:: Your objective ::
Return every record below exactly as written, omitting any pictures.

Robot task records
********

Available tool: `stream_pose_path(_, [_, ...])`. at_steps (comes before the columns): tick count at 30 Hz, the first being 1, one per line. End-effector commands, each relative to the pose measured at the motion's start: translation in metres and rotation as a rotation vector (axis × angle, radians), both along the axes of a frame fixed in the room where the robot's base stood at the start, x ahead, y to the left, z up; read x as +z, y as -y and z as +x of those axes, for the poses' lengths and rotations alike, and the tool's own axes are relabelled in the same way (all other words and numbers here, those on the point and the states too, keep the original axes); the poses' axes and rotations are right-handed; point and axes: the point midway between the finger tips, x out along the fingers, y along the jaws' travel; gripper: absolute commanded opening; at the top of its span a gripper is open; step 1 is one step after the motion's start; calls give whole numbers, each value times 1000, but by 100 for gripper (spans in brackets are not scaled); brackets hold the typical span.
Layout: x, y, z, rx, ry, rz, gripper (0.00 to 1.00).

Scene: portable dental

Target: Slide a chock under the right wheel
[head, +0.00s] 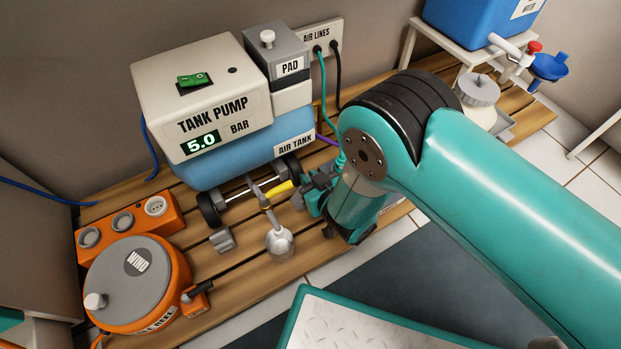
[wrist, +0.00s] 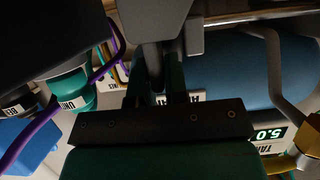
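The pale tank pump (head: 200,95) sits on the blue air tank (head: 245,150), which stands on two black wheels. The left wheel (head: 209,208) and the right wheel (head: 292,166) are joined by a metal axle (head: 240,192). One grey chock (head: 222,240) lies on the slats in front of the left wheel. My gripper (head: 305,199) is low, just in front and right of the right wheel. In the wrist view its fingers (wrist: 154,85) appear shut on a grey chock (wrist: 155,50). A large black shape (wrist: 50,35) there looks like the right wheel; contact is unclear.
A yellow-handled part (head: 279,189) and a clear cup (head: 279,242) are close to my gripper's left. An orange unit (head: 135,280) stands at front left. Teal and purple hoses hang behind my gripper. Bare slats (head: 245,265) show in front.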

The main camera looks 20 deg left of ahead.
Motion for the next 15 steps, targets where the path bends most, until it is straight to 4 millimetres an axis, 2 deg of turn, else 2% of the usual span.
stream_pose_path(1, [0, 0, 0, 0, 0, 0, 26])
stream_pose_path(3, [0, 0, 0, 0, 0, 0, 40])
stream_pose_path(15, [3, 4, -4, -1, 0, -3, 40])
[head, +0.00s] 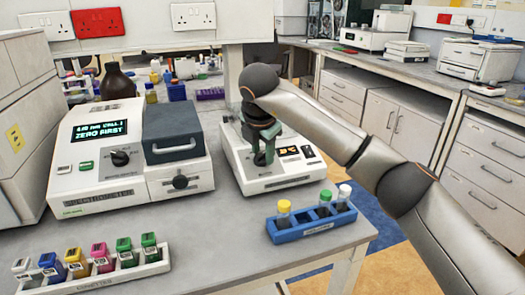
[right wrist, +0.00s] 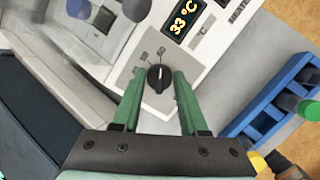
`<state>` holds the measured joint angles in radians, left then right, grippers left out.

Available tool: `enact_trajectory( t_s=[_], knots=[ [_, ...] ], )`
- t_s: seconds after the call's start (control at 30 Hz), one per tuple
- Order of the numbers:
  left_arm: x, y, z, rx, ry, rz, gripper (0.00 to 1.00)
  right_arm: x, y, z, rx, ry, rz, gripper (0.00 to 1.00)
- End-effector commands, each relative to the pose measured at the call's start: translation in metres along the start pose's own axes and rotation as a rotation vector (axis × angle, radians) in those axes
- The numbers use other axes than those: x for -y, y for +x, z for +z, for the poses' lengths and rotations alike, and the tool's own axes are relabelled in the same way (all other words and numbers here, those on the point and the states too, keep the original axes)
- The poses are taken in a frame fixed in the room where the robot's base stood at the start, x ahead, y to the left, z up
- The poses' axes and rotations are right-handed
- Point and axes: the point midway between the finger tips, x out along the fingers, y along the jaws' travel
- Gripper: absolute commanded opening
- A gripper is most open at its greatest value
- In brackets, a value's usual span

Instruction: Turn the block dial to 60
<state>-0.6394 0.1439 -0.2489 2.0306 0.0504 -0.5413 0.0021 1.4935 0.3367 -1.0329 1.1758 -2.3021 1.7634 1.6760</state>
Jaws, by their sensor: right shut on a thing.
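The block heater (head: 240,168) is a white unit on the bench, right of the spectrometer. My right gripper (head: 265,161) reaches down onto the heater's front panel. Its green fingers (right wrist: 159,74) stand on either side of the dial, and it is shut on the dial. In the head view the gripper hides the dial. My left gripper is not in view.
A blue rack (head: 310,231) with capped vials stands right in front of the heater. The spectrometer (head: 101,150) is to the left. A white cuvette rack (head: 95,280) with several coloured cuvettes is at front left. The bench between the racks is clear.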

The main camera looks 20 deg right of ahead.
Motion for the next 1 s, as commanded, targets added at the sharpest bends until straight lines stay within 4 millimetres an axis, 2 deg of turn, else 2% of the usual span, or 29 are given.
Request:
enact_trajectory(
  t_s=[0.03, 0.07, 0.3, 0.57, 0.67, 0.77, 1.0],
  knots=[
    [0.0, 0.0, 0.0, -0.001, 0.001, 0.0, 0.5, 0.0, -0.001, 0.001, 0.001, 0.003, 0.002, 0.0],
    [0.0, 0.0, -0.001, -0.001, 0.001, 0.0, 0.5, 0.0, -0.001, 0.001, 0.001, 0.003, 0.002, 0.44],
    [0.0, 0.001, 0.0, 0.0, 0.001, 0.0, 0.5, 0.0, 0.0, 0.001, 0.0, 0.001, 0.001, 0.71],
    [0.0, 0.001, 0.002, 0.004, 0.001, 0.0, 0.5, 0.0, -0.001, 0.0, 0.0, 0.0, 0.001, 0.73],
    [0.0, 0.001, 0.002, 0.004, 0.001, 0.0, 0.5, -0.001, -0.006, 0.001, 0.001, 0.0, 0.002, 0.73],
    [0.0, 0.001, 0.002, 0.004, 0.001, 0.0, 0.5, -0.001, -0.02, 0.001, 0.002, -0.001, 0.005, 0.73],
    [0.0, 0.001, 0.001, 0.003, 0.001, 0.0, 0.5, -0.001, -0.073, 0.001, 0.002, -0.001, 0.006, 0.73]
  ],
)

********

:: Response ::
Available tool: `stream_pose_path(_, [_, ...])`. at_steps (comes before the columns): tick count at 30 Hz, the first being 1, one per line. End-effector commands, each relative to the pose measured at the motion's start: translation in metres and rotation as a rotation vector (axis × angle, radians), both along the axes of a frame fixed in the room where the robot's base stood at the start, x ahead, y to the left, z up; read x as +z, y as -y and z as +x of those axes, for the poses' lengths and rotations alike, and the tool's own axes are relabelled in the same way (all other words and numbers here, those on the point and the states too, keep the original axes); the poses' axes and rotations are right-handed; point and axes: the point midway between the finger tips, x out along the fingers, y along the jaws' travel; gripper: absolute commanded opening; at the top of its span a gripper is open; step 1 is one step after the motion's start; calls give whole numbers, each value times 1000, but by 100 for gripper (spans in brackets are not scaled); brackets hold the typical span.
Layout: x, y, z, rx, ry, rz, gripper (0.00 to 1.00).

Scene: portable dental

Target: Slide a chock under the right wheel
[head, +0.00s] 
[wrist, +0.00s] 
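The pale tank pump (head: 200,95) sits on the blue air tank (head: 245,150), which stands on two black wheels. The left wheel (head: 209,208) and the right wheel (head: 292,166) are joined by a metal axle (head: 240,192). One grey chock (head: 222,240) lies on the slats in front of the left wheel. My gripper (head: 305,199) is low, just in front and right of the right wheel. In the wrist view its fingers (wrist: 154,85) appear shut on a grey chock (wrist: 155,50). A large black shape (wrist: 50,35) there looks like the right wheel; contact is unclear.
A yellow-handled part (head: 279,189) and a clear cup (head: 279,242) are close to my gripper's left. An orange unit (head: 135,280) stands at front left. Teal and purple hoses hang behind my gripper. Bare slats (head: 245,265) show in front.

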The main camera looks 20 deg left of ahead.
Motion for the next 15 steps, targets where the path bends most, until it is straight to 4 millimetres an axis, 2 deg of turn, else 2% of the usual span.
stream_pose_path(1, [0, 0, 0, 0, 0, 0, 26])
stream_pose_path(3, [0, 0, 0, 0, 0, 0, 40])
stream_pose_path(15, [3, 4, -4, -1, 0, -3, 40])
[head, +0.00s] 
[right wrist, +0.00s] 
`<state>` holds the measured joint angles in radians, left then right, grippers left out.

Available tool: `enact_trajectory( t_s=[_], knots=[ [_, ...] ], )`
- t_s: seconds after the call's start (control at 30 Hz), one per tuple
- Order of the numbers:
  left_arm: x, y, z, rx, ry, rz, gripper (0.00 to 1.00)
  right_arm: x, y, z, rx, ry, rz, gripper (0.00 to 1.00)
- End-effector commands, each relative to the pose measured at the call's start: translation in metres along the start pose's own axes and rotation as a rotation vector (axis × angle, radians) in those axes
- The numbers use other axes than those: x for -y, y for +x, z for +z, for the poses' lengths and rotations alike, and the tool's own axes are relabelled in the same way (all other words and numbers here, those on the point and the states too, keep the original axes)
- The poses are taken in a frame fixed in the room where the robot's base stood at the start, x ahead, y to the left, z up
- The poses' axes and rotations are right-handed
- Point and axes: the point midway between the finger tips, x out along the fingers, y along the jaws' travel
- Gripper: absolute commanded opening
- A gripper is most open at its greatest value
- In brackets, a value's usual span

Instruction: Turn the block dial to 60
<state>-0.6394 0.1439 -0.2489 2.0306 0.0504 -0.5413 0.0021 1.4935 0.3367 -1.0329 1.1758 -2.3021 1.7634 1.6760</state>
Jaws, by their sensor: right shut on a thing.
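The block heater (head: 240,168) is a white unit on the bench, right of the spectrometer. My right gripper (head: 265,161) reaches down onto the heater's front panel. Its green fingers (right wrist: 159,74) stand on either side of the dial, and it is shut on the dial. In the head view the gripper hides the dial. My left gripper is not in view.
A blue rack (head: 310,231) with capped vials stands right in front of the heater. The spectrometer (head: 101,150) is to the left. A white cuvette rack (head: 95,280) with several coloured cuvettes is at front left. The bench between the racks is clear.

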The main camera looks 20 deg right of ahead.
Motion for the next 1 s, as commanded, targets added at the sharpest bends until straight lines stay within 4 millimetres an axis, 2 deg of turn, else 2% of the usual span, or 29 are given.
Request:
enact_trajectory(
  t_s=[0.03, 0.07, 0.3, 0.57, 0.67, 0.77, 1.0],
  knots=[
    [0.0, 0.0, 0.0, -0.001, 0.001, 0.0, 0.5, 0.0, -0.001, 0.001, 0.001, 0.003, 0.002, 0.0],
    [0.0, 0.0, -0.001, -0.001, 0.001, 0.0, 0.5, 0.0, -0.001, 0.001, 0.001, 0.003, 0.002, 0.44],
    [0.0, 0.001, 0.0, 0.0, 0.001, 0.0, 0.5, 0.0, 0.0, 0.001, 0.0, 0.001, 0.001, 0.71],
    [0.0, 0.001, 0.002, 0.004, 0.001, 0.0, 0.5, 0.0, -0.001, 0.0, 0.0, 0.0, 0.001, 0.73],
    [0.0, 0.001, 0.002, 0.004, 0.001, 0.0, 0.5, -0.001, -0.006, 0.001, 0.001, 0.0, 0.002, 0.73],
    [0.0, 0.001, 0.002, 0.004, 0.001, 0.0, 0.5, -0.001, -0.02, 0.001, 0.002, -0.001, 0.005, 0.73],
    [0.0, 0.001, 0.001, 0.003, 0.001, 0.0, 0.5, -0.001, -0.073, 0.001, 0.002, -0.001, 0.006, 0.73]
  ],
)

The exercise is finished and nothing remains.